First of all, I don't know how you can say with a straight face that BN operates on a level playing field as indie book sellers! This is the sort of selective amnesia that is KILLING me. Last time I checked, indie book stores ran roughly 30% or less the size of an average Barnes & Nobel. Plus, I doubt they were partnered with MEGA BRANDS Starbucks and Microsoft. Also, they seemed to be lacking the benefits of high volume from operating close to 700 stores.

If I am going to an indie book store, I understand I am paying more for atmosphere and good company. That's great. I LOVE being around people who love books instead of moody emo kids who just want a paycheck.

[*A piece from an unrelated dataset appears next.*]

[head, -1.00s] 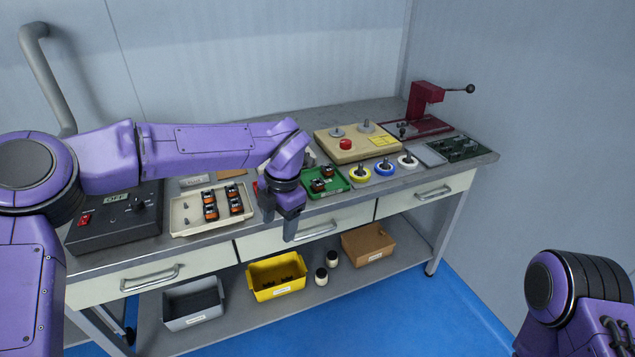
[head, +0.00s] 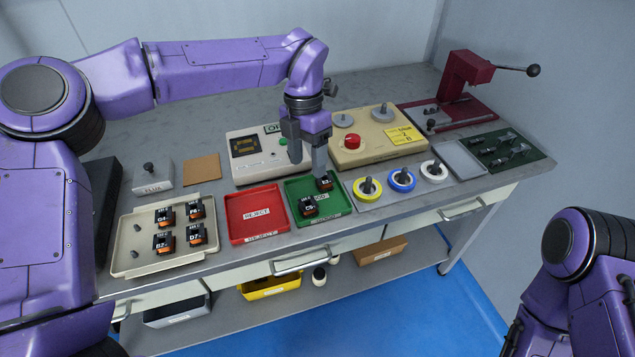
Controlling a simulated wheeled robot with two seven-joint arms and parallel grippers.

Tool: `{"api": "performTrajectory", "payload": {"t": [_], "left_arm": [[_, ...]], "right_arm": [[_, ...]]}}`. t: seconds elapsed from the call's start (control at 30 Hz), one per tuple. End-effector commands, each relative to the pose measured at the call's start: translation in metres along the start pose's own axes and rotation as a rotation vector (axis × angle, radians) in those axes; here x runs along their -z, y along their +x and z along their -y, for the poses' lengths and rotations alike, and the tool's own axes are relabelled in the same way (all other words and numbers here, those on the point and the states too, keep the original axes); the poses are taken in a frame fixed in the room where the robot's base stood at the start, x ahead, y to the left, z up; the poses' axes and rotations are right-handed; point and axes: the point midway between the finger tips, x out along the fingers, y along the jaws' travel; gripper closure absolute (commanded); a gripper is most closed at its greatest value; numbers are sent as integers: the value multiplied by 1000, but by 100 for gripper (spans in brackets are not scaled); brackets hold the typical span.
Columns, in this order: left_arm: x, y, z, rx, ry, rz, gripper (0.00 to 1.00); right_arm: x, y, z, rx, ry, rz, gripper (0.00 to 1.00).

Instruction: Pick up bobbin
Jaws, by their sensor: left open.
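Small black-and-orange bobbins stand in two places. Several, such as the front-left bobbin (head: 163,244), are in the cream tray (head: 125,262) at the left. Two more, a front bobbin (head: 308,207) and a back bobbin (head: 325,182), are in the green tray (head: 340,209). My left gripper (head: 307,164) points down over the back of the green tray, fingers apart with nothing between them. Its right fingertip appears just above the back bobbin; I cannot tell whether they touch. Only part of my right arm shows at the lower right; its gripper is out of view.
A red tray (head: 238,236) is left of the green one. Behind stand a white tester (head: 244,166) and a beige box with a red knob (head: 371,157). Yellow (head: 360,193), blue (head: 394,185) and white (head: 425,175) wire spools sit to the right. A red press (head: 466,78) stands farther right.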

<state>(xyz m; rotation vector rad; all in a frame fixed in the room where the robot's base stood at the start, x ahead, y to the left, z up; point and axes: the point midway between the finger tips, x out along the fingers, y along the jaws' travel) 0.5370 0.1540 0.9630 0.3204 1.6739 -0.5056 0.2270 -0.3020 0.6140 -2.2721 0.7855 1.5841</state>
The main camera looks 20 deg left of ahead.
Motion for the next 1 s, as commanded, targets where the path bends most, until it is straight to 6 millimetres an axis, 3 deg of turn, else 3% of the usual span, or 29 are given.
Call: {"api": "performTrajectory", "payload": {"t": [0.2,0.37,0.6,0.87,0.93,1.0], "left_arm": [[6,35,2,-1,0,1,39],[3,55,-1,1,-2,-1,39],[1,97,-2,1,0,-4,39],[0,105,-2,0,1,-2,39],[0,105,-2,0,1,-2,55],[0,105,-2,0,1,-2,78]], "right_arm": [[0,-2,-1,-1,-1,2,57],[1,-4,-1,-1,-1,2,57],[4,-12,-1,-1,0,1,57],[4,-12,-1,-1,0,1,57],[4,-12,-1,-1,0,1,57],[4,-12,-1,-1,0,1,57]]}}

Also, please love. Amazon DOES NOT = BEST BUY. Best Buy who is currently crumbling as fast as BN but with less style. Their business plan is nothing like the e-book giant's. They price jack and apply high pressure sales tactics and manipulative marketing strategies to lure consumers in and pressure them to buy. (I used to be a marketing manager)

Selling things besides books does not make them the devil.

And THAT is why the code scanner is a useful tool. So when the college kid working on commission tells you they have a low price guarantee on that three thousand dollar TV, you can tell 'em to put up or shut up. Because chances are that TV is cheaper EVERYWHERE else. I don't know any book lover who is going to scan a bookstore's worth of books to see if they are cheaper on Amazon. Who doesn't know they are going tobe cheapter there? If I have got a book in my hand, and I want to read it, it's coming home with me. I wouldn't want to wait. I think that is pretty standard, and I believe most people aren't concerned with the added cost of sales tax when they are purchasing a $10 book from a bookstore.

How are you willing to forgive them for systematically destroying indie book sellers? Amazon doesn't care about the family bookstore--they care about BN--and they cared about Borders. Why should we bleed for giant corporations that tried to destroy what we love and then made years of bad business decisions?